▶ _Provided data_:
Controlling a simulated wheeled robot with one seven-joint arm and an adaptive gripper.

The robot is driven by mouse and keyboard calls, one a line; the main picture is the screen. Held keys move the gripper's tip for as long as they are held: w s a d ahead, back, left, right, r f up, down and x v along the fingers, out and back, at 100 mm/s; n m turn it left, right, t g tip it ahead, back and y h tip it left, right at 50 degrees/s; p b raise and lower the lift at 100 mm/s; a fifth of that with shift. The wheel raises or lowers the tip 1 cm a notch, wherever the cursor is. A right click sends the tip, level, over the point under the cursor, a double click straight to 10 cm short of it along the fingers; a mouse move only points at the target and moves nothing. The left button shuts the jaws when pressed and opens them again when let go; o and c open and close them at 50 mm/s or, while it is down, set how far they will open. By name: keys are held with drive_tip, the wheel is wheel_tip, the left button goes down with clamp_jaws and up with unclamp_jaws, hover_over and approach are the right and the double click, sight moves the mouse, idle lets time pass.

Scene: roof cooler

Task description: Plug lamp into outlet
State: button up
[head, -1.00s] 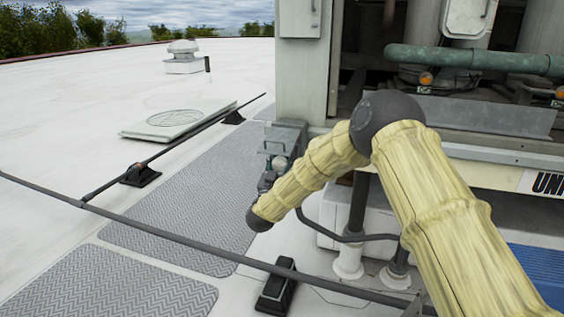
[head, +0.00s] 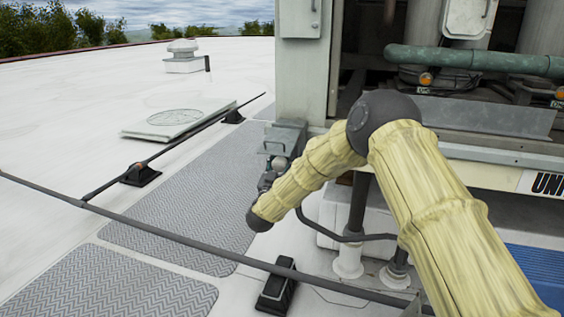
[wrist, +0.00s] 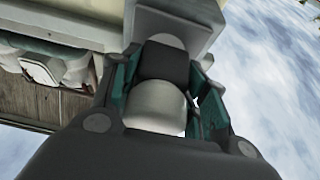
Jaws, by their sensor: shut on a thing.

▶ _What this task involves_:
Would you return the data exactly as written, without the pictures?

▶ _The response_:
Controlling a simulated wheeled robot with one seven-joint arm and an adaptive gripper.

The robot is driven by mouse and keyboard calls, one a line; the main picture is the screen. Held keys move the gripper's tip for as long as they are held: w s a d ahead, back, left, right, r f up, down and x v along the fingers, out and back, at 100 mm/s; n m turn it left, right, t g tip it ahead, back and y h tip it left, right at 50 degrees/s; p b raise and lower the lift at 100 mm/s; a fifth of that with shift. The wheel raises or lowers the tip 1 cm a notch, wherever the cursor is. A right click sends the tip, level, over the point under the cursor, a double click straight to 10 cm short of it along the fingers; a mouse move only points at the target and moves nothing. The left button shuts the jaws when pressed and opens them again when let go; o and c open and close them at 50 mm/s or, while it is down, set how far they will open. By name: keys are held with drive_tip, the wheel is wheel_tip, the left button goes down with clamp_jaws and up with unclamp_jaws, hover_over and approach are the right and the double click, sight moves the mouse, idle lets time pass.

Scene: roof cooler

Task description: Plug lamp into outlet
State: button up
[head, -1.00s] 
[head, +0.00s] 
[wrist, +0.00s] 
Jaws, by their sensor: shut on a thing.

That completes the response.